The petition link is here:
... but I've reproduced the entire thing here for you to read.
Petition for Sanctuary Preservation Area (SPA) status for Snapper Ledge, Tavernier, Key Largo, Florida
We the undersigned request the enactment of a law, regulation, and/or ordinance prohibiting the taking of any and all types of marine creatures, sponges, corals, aquatic plants and grasses from the waters around the dive site commonly known as Snapper Ledge, Tavernier, Key Largo, Florida Keys, Florida by any and all means. We the undersigned seek Sanctuary Preservation Area (SPA) status for Snapper Ledge.
We request this action because this reef is a unique and popular scuba diving site that is well known internationally for its diverse and dense concentration of marine creatures. Unfortunately, the area is being depleted and destroyed by fisherman who kill fish for food, sport and pleasure using both spears and hooks.
Snapper Ledge, a popular dive site off of Tavernier in the Florida Keys, is home to some of the most dense and diverse marine life populations in the area. Divers regularly report the presence of large schools of grunts, snappers, and many other species of fish, including parrotfish, rays, lobsters, and more. Divers also report that although the extreme density of marine life is present during the entire year, it is concentrated only in the immediate area around what is commonly known as Snapper Ledge.
Divespots.com describes Snapper Ledge as follows:
"Often, the schools of fish are so thick that you cannot see through them. You can usually count on seeing a few nurse sharks along with green and spotted Moray Eels. Other frequent sightings include Goat Fish, Hog Snappers, Trunk Fish, Sea Urchins, Crabs, Lobster, Nurse Sharks, Spider and Arrow Crabs, Rays, Octopus, Corkscrew Anenome, Eel, Cleaner Shrimp, Butter Hamlet, and Hawk Fish.
"One of the largest and healthiest Boulder Brain Corals (Colpophyllia natans) in the Upper Keys can be found on Snapper's Ledge.
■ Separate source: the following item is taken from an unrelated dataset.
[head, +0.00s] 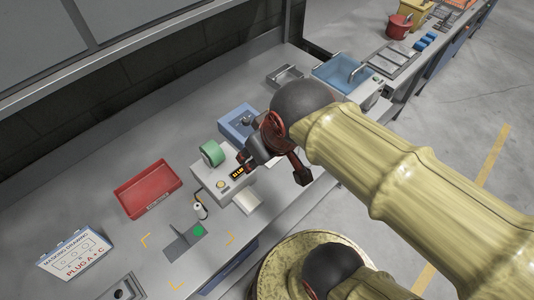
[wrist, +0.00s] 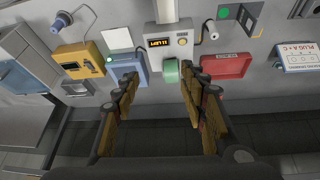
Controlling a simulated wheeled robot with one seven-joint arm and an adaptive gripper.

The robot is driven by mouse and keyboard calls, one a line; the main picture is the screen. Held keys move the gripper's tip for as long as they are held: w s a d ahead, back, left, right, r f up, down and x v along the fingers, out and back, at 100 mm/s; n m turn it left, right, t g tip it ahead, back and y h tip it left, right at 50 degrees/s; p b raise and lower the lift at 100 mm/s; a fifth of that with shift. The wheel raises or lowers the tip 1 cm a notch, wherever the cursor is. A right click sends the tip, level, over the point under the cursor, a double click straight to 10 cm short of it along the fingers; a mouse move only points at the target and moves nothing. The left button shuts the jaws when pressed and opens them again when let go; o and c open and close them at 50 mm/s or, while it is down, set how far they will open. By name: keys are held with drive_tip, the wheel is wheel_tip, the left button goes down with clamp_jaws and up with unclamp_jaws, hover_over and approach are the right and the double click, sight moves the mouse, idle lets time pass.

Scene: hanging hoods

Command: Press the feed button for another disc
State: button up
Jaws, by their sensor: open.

This site is an exceptional location for both snorkeling and diving -- a serious "Must Dive" site in the keys."
Unfortunately, Snapper Ledge has become a popular destination for spear-fishing. It is common for recreational SCUBA divers to see the carnage left by spear-fisherman, many of whom are underwater simply to shoot animals for sport. Some divers have even reported spear-fisherman killing animals within mere feet of them.
Nurse sharks are a common target, and many divers have testified to seeing nurse sharks speared for sport and left to die prolonged deaths over the course of many days.
Professional underwater photographer and Key Largo resident Stephen Frink photographed a nurse shark -- still alive -- that had been "stabbed through the back and eviscerated." See Stephen's blog entry (link below) for his letter about the situation at Snapper Ledge, and for a photo of the eviscerated nurse shark.
We the undersigned seek Sanctuary Preservation Area (SPA) status for Snapper Ledge.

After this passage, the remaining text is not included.